The 44-year-old author worked for endless hours to come up with a map of where the victims were killed. This includes victims such as Jayne MacDonald, Yvonne Pearson, and Elena Rytka. “I was able to find the original press photographs at the time [and] from those I could work out roughly where the crimes had taken place,” he explained.

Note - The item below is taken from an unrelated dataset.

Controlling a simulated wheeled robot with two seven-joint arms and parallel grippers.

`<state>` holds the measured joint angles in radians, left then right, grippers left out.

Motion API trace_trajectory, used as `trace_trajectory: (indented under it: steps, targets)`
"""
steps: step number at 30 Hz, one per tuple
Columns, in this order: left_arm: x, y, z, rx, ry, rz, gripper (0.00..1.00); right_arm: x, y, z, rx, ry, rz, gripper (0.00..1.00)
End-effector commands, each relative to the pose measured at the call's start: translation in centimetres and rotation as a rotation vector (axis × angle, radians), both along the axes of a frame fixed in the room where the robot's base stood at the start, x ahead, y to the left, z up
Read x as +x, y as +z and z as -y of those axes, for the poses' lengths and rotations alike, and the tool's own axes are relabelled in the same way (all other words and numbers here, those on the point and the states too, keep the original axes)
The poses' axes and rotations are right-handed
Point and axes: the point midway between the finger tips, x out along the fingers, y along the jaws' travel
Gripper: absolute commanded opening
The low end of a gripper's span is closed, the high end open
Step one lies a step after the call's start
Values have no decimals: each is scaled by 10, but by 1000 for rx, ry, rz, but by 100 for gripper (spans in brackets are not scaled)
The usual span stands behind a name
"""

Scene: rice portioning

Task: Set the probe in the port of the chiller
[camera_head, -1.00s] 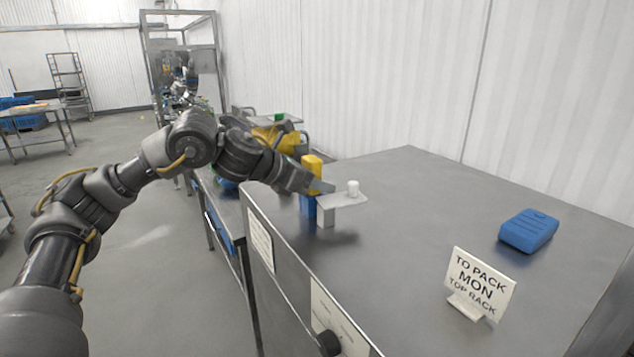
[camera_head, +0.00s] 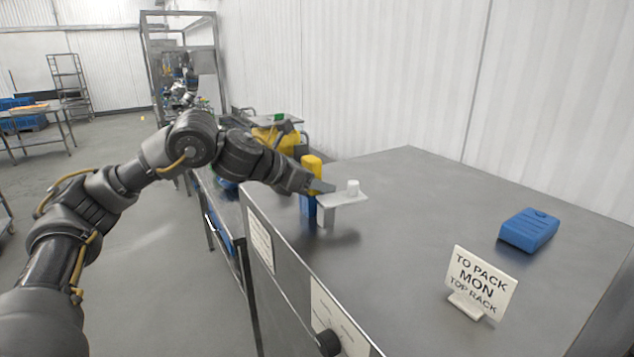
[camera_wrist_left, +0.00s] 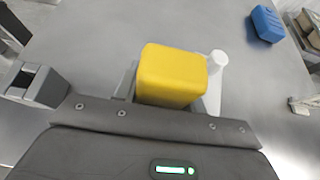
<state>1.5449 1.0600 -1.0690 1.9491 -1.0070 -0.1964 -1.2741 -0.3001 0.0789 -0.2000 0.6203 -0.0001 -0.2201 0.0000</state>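A yellow block (camera_head: 312,163), seemingly the probe's handle, stands upright above a blue part (camera_head: 307,206) at the near left edge of the steel chiller (camera_head: 400,230). A grey bracket (camera_head: 342,199) with a white cylinder (camera_head: 352,187) on it is right beside them. My left gripper (camera_head: 316,184) is at the yellow block. A probe tip and the port opening cannot be made out.
On the chiller top are a blue case (camera_head: 529,230) at the right and a small sign (camera_head: 478,283) near the front. The middle of the top is clear. A white wall (camera_head: 400,80) stands behind.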

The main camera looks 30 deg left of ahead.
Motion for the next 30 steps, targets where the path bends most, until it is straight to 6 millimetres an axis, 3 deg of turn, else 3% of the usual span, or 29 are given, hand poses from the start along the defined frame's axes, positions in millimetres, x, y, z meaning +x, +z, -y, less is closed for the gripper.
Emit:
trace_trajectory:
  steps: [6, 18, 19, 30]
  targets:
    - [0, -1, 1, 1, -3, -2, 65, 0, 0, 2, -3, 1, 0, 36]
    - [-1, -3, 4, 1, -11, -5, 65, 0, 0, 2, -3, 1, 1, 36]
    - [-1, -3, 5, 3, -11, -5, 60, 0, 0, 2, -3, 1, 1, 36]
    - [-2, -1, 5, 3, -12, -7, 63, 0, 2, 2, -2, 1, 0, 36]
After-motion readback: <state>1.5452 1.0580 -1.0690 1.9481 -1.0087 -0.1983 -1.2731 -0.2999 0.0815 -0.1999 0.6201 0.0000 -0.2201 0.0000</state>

The image below is the murder of Elena Rytka. They found her body in the rear of Garrard’s Timber Yard in Huddersfield in February 1978.

Photo: Triangle News

For the first time in over 40 years, the image shows the murder location of Jean Jordan in Manchester.

Photo: Triangle News

Patricia Atkinson’s body was found in a room, and this map shows where.

Photo: Triangle News

16-year-old Jayne MacDonald’s murder is shown in this image.

Photo: Triangle News

Cobb explained:

“It was a rush job to get Peter Sutcliffe to court, and ever since then all of the archives have been sealed tight. So to get new information about the Ripper you have to retrace all of the crimes.

We looked through newspapers, spoke to survivors’ families and people who worked in the area. We’ve reconstructed the events as they actually happened. It’s the first time in more than 40 years that the whole Yorkshire Ripper investigation is laid bare.”

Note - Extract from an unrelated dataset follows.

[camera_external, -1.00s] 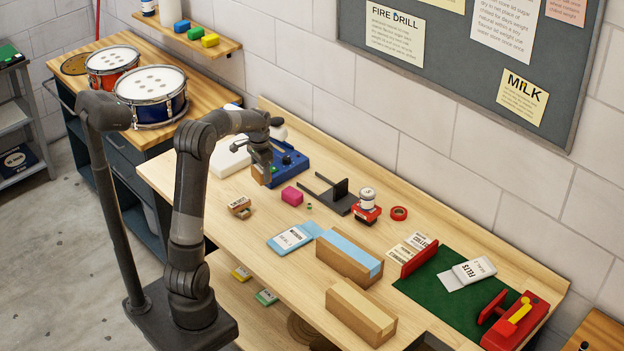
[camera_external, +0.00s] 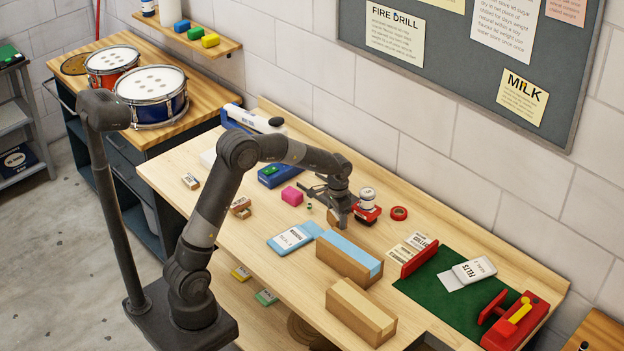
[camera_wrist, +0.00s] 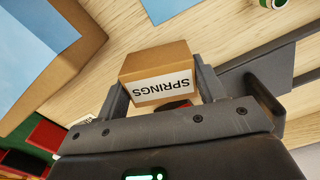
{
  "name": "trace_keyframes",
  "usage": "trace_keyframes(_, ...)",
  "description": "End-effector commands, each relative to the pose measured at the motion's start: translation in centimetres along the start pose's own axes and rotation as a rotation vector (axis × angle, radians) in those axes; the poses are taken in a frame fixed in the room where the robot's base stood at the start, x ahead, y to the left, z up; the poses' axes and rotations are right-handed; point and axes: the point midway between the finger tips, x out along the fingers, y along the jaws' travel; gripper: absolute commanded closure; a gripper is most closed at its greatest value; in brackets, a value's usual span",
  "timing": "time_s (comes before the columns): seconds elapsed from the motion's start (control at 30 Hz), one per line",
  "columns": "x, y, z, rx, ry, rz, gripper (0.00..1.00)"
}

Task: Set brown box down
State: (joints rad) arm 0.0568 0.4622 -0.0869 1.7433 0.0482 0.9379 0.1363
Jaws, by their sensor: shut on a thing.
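The brown box (camera_wrist: 155,62), with a white label reading SPRINGS, is between the two fingers of my gripper (camera_wrist: 160,84) in the wrist view. The fingers are shut on its sides. In the external view, my gripper (camera_external: 341,211) points down over the wooden bench (camera_external: 240,235), with the brown box (camera_external: 333,217) low beside its fingers and partly hidden. The box is left of the red stamp-like item with a white top (camera_external: 368,205). I cannot tell whether its underside touches the bench.
A dark forked stand (camera_external: 313,191) is just behind my gripper, partly hidden. A long carton with a blue top (camera_external: 348,258) stands in front. Red tape (camera_external: 399,213) lies to the right.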

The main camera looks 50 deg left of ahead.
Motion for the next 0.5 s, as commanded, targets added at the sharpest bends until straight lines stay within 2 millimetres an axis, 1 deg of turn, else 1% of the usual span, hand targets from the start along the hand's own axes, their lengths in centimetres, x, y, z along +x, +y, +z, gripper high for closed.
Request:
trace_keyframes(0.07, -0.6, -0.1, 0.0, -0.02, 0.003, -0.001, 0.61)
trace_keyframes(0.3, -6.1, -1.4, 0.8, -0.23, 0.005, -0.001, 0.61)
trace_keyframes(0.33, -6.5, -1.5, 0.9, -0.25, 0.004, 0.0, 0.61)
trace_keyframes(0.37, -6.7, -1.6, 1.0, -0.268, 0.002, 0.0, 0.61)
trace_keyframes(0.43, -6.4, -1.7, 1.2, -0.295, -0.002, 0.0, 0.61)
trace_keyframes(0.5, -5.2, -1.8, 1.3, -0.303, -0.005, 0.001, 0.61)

The author feels that the research has opened up more information about the crimes, saying: “Most people I spoke to say he thought God told him to kill prostitutes. That claim is nonsense when you consider the people he attacked – who didn’t die – were not prostitutes.”

After interviewing many people, he feels that the Ripper was a necrophiliac who murdered people for sexual pleasure. He feels that his job as a gravedigger may have started him down that path.

Photo: Triangle News

Cobb claimed there were ‘all sorts of quirky morbid stories’ about how Sutcliffe would open the coffins and look at the bodies, stating: “During the time he worked as a gravedigger, he was getting sexual kicks from the bodies.”

They also feel that his murder trousers, which were made from a green silk shirt with kneepads on the elbow and a hole in the crotch showed how much of a deviant he was.

He continued:

“This was designed to kneel over the body exposing himself and pleasure himself over the body. After he lost his job as a gravedigger I think he wanted to find a way of regaining that sexual high.

And that’s when I think he started going out and attacking prostitutes. Hitting them on the back of the head immobilizes them, and then they’re lying on the ground resembling a dead body. Sutcliffe then performs his sexual deeds, and he kills them with a knife.”

Photo: Triangle News

In order to catch Sutcliffe, the largest manhunt in British history took place. Eventually, the murderer was convicted in 1981 and he is still in prison.